(Data from robot episodes)
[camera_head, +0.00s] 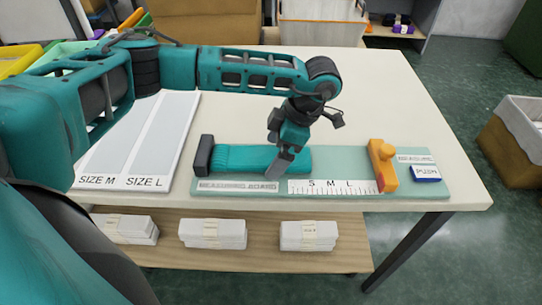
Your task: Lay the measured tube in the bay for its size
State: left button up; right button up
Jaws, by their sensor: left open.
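A teal ribbed tube (238,158) lies flat on the green measuring board (210,177), its left end against a black stop (204,155). My left gripper (281,164) points down over the tube's right part and is open. One grey finger shows in front of the tube; the other is hidden, and I cannot tell whether they touch it. The sizing tray (152,150) at left has bays labelled SIZE M and SIZE L, both bare where visible; my arm hides its left part. My right gripper is not in view.
An orange slider (382,165) stands right of the S M L scale (330,187), beside a blue PUSH button (426,174). Several white bundles (213,233) lie on the shelf below. The table (400,90) is clear behind the board. Coloured bins (20,60) stand far left.

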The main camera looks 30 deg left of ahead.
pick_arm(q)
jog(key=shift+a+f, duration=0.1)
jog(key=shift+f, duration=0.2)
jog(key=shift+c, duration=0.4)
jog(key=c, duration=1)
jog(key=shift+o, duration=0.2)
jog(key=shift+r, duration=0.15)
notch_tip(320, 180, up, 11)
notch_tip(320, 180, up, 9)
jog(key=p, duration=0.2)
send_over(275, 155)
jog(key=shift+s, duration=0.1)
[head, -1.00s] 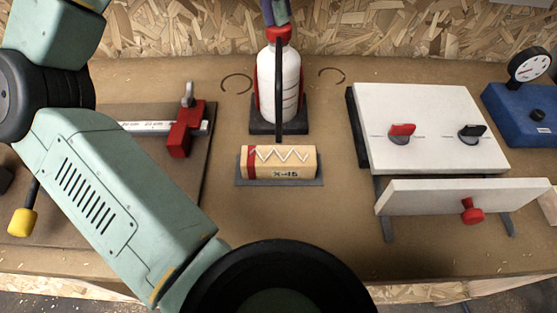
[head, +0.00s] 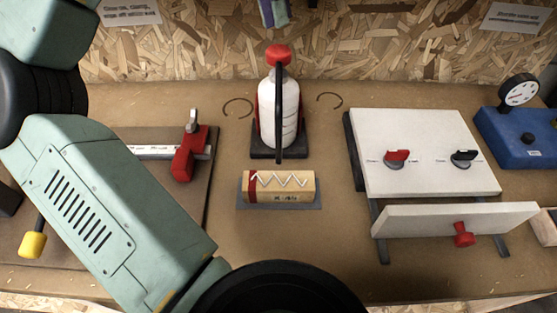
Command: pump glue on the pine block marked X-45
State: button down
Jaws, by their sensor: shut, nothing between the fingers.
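The pine block (head: 304,187) marked X-45 lies on a grey pad (head: 250,206) at the centre of the bench. It has a red band at its left end and a white zigzag of glue on top. The white glue bottle (head: 291,110), with a red pump top (head: 278,54), stands upright behind it on a dark base. A dark spout or bar runs down its front toward the block. My gripper (head: 274,21) shows only as shut coloured tips at the top edge, above and apart from the pump top. The rest of it is out of frame.
My arm covers the left side and bottom centre. A red clamp (head: 188,153) stands on a board at left. A white panel (head: 425,140) with red and black knobs, and an upright white plate (head: 420,221), stand at right. A blue gauge box (head: 520,142) is farther right.

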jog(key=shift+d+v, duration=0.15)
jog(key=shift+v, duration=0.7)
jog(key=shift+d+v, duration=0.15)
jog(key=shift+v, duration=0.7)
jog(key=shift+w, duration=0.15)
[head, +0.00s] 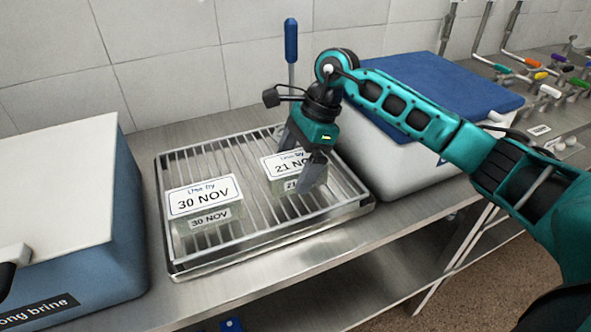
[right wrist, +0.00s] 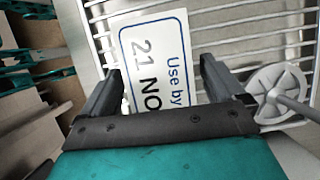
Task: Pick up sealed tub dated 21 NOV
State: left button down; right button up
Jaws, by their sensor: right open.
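The sealed tub marked 21 NOV (head: 274,163) sits on the right part of a wire rack in a metal tray (head: 262,243). A second tub, marked 30 NOV (head: 188,203), sits on the left part. My right gripper (head: 301,160) is open at the 21 NOV tub, hiding the right end of its label. In the right wrist view the 21 NOV label (right wrist: 160,42) lies between the two open fingers (right wrist: 160,72), and the gripper body covers its lower part. I cannot tell whether the fingers touch the tub. My left gripper is not in view.
A blue box with a pale lid (head: 60,190) stands left of the tray. A white box with a blue lid (head: 440,85) stands to the right, under my right arm. Coloured taps line the far right.

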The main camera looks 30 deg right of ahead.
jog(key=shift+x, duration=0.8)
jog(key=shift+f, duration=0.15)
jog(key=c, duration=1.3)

■ EXERCISE REQUIREMENTS
With the pictures left out, restate word for word every line of the data above, from the first down to the line that contains "State: left button up; right button up".

■ OUTPUT OF THE EXERCISE
[camera_head, +0.00s] 
Your task: Lay the measured tube in the bay for its size
State: left button up; right button up

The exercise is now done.